▸ **Given instruction**:
Write out all the material exactly. Leave nothing out.

Rows about robot tasks
····················

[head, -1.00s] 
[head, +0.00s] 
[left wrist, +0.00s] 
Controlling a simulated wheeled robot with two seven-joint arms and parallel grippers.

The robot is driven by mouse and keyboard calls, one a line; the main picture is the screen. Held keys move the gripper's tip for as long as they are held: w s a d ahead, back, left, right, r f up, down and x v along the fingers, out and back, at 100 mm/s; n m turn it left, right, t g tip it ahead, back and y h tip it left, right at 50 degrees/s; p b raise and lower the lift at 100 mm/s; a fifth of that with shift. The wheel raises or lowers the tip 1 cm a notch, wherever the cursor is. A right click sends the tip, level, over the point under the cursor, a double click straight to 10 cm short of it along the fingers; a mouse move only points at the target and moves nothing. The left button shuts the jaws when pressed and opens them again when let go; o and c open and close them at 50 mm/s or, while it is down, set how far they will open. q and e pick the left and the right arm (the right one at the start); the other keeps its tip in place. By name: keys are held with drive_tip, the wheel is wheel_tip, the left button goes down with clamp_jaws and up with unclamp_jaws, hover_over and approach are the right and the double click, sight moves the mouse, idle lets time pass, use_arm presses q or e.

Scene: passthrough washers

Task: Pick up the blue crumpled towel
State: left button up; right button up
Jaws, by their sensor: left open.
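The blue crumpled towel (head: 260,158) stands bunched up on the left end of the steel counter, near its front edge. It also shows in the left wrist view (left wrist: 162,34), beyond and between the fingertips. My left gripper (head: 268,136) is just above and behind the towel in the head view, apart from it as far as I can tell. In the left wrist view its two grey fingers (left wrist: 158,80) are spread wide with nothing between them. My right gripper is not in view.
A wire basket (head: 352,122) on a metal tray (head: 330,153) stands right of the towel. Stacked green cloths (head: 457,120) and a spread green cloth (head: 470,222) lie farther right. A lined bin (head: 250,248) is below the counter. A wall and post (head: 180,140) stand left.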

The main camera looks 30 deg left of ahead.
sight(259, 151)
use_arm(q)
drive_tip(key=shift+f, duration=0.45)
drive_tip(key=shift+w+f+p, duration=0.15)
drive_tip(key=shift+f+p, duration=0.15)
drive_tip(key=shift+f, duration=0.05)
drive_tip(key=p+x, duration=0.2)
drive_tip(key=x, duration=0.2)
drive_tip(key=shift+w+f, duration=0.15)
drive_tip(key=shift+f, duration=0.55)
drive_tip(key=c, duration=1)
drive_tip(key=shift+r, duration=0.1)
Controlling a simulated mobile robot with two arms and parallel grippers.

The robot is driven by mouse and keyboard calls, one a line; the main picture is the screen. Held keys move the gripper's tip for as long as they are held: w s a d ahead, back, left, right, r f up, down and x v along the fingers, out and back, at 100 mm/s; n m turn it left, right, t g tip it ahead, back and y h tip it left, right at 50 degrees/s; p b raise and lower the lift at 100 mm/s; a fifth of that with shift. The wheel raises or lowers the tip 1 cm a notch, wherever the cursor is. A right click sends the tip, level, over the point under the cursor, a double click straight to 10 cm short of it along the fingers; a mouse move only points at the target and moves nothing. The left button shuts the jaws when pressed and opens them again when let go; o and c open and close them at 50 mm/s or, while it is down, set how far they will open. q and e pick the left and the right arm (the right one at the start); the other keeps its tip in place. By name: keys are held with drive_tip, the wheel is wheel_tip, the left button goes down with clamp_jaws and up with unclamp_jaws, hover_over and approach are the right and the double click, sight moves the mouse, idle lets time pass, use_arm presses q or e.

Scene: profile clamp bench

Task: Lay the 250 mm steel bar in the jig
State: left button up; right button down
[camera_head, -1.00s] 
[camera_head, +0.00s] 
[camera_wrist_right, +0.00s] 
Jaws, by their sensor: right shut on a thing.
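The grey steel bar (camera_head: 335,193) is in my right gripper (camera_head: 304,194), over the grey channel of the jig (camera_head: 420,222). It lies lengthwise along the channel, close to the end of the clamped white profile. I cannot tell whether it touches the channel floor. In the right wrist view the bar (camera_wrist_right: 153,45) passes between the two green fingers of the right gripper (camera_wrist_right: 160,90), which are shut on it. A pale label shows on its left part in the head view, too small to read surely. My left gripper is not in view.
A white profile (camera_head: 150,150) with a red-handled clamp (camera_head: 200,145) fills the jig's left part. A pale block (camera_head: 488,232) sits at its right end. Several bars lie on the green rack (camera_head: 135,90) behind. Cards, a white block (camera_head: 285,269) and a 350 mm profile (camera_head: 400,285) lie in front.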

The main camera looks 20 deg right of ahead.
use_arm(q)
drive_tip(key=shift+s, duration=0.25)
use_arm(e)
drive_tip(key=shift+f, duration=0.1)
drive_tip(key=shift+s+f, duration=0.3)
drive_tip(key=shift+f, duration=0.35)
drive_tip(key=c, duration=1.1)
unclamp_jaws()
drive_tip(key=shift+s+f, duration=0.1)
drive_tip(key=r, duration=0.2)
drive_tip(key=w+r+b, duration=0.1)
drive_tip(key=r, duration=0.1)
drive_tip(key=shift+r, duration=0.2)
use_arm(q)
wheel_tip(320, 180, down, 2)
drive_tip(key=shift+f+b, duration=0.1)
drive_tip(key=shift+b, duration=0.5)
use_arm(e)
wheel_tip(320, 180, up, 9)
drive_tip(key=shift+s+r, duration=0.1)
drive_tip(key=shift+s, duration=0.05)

····················

▸ **Exercise result**:
[head, -1.00s] 
[head, +0.00s] 
[left wrist, +0.00s] 
Controlling a simulated wheeled robot with two seven-joint arms and parallel grippers.

The robot is driven by mouse and keyboard calls, one a line; the main picture is the screen. Held keys move the gripper's tip for as long as they are held: w s a d ahead, back, left, right, r f up, down and x v along the fingers, out and back, at 100 mm/s; n m turn it left, right, t g tip it ahead, back and y h tip it left, right at 50 degrees/s; p b raise and lower the lift at 100 mm/s; a fifth of that with shift. The wheel raises or lowers the tip 1 cm a notch, wherever the cursor is. A right click sends the tip, level, over the point under the cursor, a double click straight to 10 cm short of it along the fingers; a mouse move only points at the target and moves nothing. The left button shuts the jaws when pressed and opens them again when let go; o and c open and close them at 50 mm/s or, while it is down, set how far they will open. q and e pick the left and the right arm (the right one at the start); the other keeps its tip in place. By name: keys are held with drive_tip, the wheel is wheel_tip, the left button goes down with clamp_jaws and up with unclamp_jaws, hover_over and approach are the right and the double click, sight moves the mouse, idle lets time pass, use_arm presses q or e.

Scene: passthrough washers

Task: Pick up the blue crumpled towel
State: left button up; right button up
Jaws, by their sensor: left open.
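The blue crumpled towel (head: 260,158) stands bunched up on the left end of the steel counter, near its front edge. It also shows in the left wrist view (left wrist: 162,34), beyond and between the fingertips. My left gripper (head: 268,136) is just above and behind the towel in the head view, apart from it as far as I can tell. In the left wrist view its two grey fingers (left wrist: 158,80) are spread wide with nothing between them. My right gripper is not in view.
A wire basket (head: 352,122) on a metal tray (head: 330,153) stands right of the towel. Stacked green cloths (head: 457,120) and a spread green cloth (head: 470,222) lie farther right. A lined bin (head: 250,248) is below the counter. A wall and post (head: 180,140) stand left.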

The main camera looks 30 deg left of ahead.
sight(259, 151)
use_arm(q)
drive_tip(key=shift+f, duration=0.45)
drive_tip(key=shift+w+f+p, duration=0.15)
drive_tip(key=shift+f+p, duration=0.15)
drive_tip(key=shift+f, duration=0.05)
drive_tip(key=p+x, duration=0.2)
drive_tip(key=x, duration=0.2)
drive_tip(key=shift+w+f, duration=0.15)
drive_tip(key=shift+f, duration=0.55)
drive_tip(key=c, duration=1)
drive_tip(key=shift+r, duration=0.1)
Controlling a simulated mobile robot with two arms and parallel grippers.

The robot is driven by mouse and keyboard calls, one a line; the main picture is the screen. Held keys move the gripper's tip for as long as they are held: w s a d ahead, back, left, right, r f up, down and x v along the fingers, out and back, at 100 mm/s; n m turn it left, right, t g tip it ahead, back and y h tip it left, right at 50 degrees/s; p b raise and lower the lift at 100 mm/s; a fifth of that with shift. The wheel raises or lowers the tip 1 cm a notch, wherever the cursor is. A right click sends the tip, level, over the point under the cursor, a double click straight to 10 cm short of it along the fingers; a mouse move only points at the target and moves nothing. The left button shuts the jaws when pressed and opens them again when let go; o and c open and close them at 50 mm/s or, while it is down, set how far they will open. q and e pick the left and the right arm (the right one at the start); the other keeps its tip in place. By name: keys are held with drive_tip, the wheel is wheel_tip, the left button goes down with clamp_jaws and up with unclamp_jaws, hover_over and approach are the right and the double click, sight moves the mouse, idle lets time pass, use_arm presses q or e.

Scene: profile clamp bench

Task: Lay the 250 mm steel bar in the jig
State: left button up; right button down
[camera_head, -1.00s] 
[camera_head, +0.00s] 
[camera_wrist_right, +0.00s] 
Jaws, by their sensor: right shut on a thing.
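The grey steel bar (camera_head: 335,193) is in my right gripper (camera_head: 304,194), over the grey channel of the jig (camera_head: 420,222). It lies lengthwise along the channel, close to the end of the clamped white profile. I cannot tell whether it touches the channel floor. In the right wrist view the bar (camera_wrist_right: 153,45) passes between the two green fingers of the right gripper (camera_wrist_right: 160,90), which are shut on it. A pale label shows on its left part in the head view, too small to read surely. My left gripper is not in view.
A white profile (camera_head: 150,150) with a red-handled clamp (camera_head: 200,145) fills the jig's left part. A pale block (camera_head: 488,232) sits at its right end. Several bars lie on the green rack (camera_head: 135,90) behind. Cards, a white block (camera_head: 285,269) and a 350 mm profile (camera_head: 400,285) lie in front.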

The main camera looks 20 deg right of ahead.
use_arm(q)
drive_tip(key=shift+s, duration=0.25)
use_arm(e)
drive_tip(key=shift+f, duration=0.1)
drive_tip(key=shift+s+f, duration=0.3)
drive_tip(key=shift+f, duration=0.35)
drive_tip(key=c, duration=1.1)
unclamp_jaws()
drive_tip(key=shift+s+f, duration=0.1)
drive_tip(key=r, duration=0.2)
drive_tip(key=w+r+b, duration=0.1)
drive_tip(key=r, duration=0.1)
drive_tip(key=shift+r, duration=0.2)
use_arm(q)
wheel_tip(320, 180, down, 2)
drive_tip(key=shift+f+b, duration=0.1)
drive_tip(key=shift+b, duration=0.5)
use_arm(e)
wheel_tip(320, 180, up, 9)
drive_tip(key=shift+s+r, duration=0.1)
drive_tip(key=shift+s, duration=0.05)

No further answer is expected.